KC Chiefs’ Willie Gay is not suspended 4 games over a vacuum cleaner. But why is he?

AP file photo

The NFL suspended Kansas City Chiefs linebacker Willie Gay four games Monday, and it’s not simply because he broke a vacuum cleaner.

Well, probably not.

No way, right?

We’re left to make assumptions — left to read between the lines, some of them common sense, some of them more like solving a Rubik’s cube — because that’s the way the NFL prefers it. They are operating under a cloak of secrecy as to how they arrived at their final decision of a four-game ban without pay, clutching dear to their guidelines as though it’s a playbook.

Truth be told, the public perception is they’re operating without a playbook at all, and instead with what feels right in that particular moment. Which, right or wrong, is a narrative that derives from their own actions. A lack of transparency around their own actions.

Gay was charged in January with criminal damage to property totaling less than $1,000 during an altercation with his ex-partner, who is the mother of his child. In June, he agreed to undergo mental health counseling as part of a diversion agreement.

It’s that incident, which amounted to originally a misdemeanor charge and then the diversion agreement, that prompted the NFL’s four-game suspension, The Star learned.

It doesn’t make a lot of sense on the surface, given the league’s leniency toward more serious charges, but that’s all we have — the surface. This case brings together a collaboration of departments who dress their records in camouflage, which leaves us to claw between the weeds and beneath the surface.

If there’s any intent by the league or anyone else involved to send a message here, the one received is one of confusion.

The result is a false narrative that runs wild in public circles, which in some cases includes the media. The responsible parties shrug their shoulders as though they don’t care.

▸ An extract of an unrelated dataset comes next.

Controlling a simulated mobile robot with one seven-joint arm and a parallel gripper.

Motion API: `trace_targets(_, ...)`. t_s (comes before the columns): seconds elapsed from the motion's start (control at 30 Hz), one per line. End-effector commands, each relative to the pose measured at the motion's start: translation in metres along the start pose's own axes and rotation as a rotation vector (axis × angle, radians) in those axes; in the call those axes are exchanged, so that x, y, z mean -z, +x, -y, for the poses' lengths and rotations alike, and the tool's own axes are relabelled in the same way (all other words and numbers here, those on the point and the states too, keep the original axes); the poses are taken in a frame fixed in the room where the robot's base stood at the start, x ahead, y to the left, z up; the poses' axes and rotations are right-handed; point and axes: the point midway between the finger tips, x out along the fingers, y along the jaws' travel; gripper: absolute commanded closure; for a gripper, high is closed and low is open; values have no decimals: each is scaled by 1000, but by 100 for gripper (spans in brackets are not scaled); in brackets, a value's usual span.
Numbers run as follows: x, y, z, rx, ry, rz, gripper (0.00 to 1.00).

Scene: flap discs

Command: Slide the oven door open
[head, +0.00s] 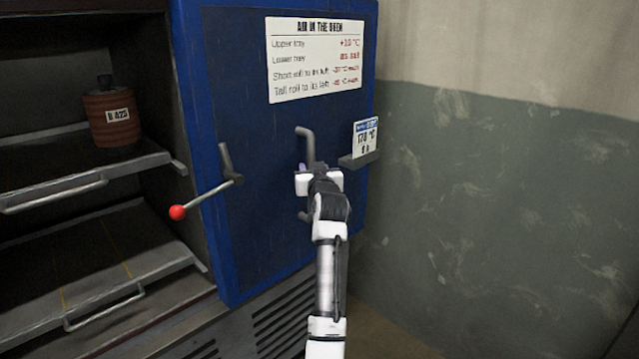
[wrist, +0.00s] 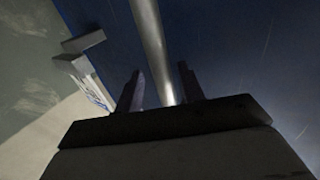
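The blue oven door (head: 245,130) stands to the right of the oven's opening, so the shelves on the left are exposed. Its upright grey handle (head: 305,145) is on the door's right half; the handle's middle is hidden behind my gripper (head: 310,172). In the wrist view, the handle (wrist: 152,45) runs down between the two dark fingers of my gripper (wrist: 160,82). The fingers are apart, with a gap showing on each side of the bar. A lever with a red ball knob (head: 177,212) is at the door's left edge, pointing down and left.
A brown roll (head: 110,118) labelled B 420 stands on the upper tray (head: 50,180). The lower tray (head: 105,270) looks empty. A small card (head: 365,138) stands on a ledge by the door's right edge. A green and beige wall (head: 500,200) is at right.

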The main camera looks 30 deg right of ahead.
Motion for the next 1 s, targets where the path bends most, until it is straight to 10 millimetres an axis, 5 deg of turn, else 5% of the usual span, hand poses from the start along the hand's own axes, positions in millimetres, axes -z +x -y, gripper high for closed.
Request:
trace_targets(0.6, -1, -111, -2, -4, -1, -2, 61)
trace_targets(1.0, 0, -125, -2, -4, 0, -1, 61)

Eight months ago, The Star attempted to retrieve the basic circumstances of Gay’s arrest from the Johnson County District Attorney’s Office. We were trying to clarify an important detail: Did the altercation include any accusations of violence? If not, well, the district attorney’s office should say so, as to not tarnish a man’s reputation. But if the altercation did include accusations of violence, well, the public certainly deserved to know that, too.

The district attorney’s office refused to clarify, even though those details were to be released the following day. That secrecy left people to form their own opinions over 24 hours, and I don’t have to tell you that in the day of social media, eventually opinions transform to assumed facts that not even the delayed release of the truth is powerful enough to overturn. By then it’s typically too late. The first impression matters.

As it turns out, Gay’s ex-partner accused him of more than busting a vacuum cleaner. She alleged he pushed her onto a couch, where she said their 3-month old baby slept, an allegation that Gay’s attorney denied. It’s likely the NFL’s investigation, which runs separately from law enforcement and often after the completion of one by law enforcement, took that into account. Maybe. Perhaps.

It’s common sense, not the league, that tells us there’s something more than property damage that would lead to four games, but what was it exactly? It’s possible they uncovered the same evidence as law enforcement but, without the burden of proving a charge beyond a reasonable doubt, acted more harshly. It’s too possible they discovered more.

We cannot know, because the NFL only shares its summary of the evidence with the parties involved. And, most glaringly, they conceal the process for how that evidence drives their final disciplinary decisions.

Shouldn’t the message be part of the reason for the suspension? Wouldn’t the message be stronger if the process acquired some semblance of transparency?

The commissioner discipline policy in the collective bargaining agreement between the league and its players states the reason for discipline is “conduct detrimental to the integrity or, of public confidence in, the game of professional football.” The attempt is to send a public message that the game is worthy of preserving — or to refute any action that would suggest otherwise.

The league’s message here has an audience of one.

The system lacks uniformity — even the timeline in Gay’s suspension is confusing, with discipline coming eight months after the incident. That’s a gripe shared by those who have been directly involved in the process and those standing on the outside.

The secrecy protects the parties involved — namely, the most powerful sports league in the world and a man that particular league just deemed worthy of a four-game suspension without pay — all while neglecting those whose support finances the league, as well as any confidence in the system.

They’re banking on you forgetting all about it, and heck, they’re probably right.

But for the next four weeks, as the Chiefs travel to Indianapolis and Tampa Bay before returning home to face the Raiders and Bills, we’ll have a reminder.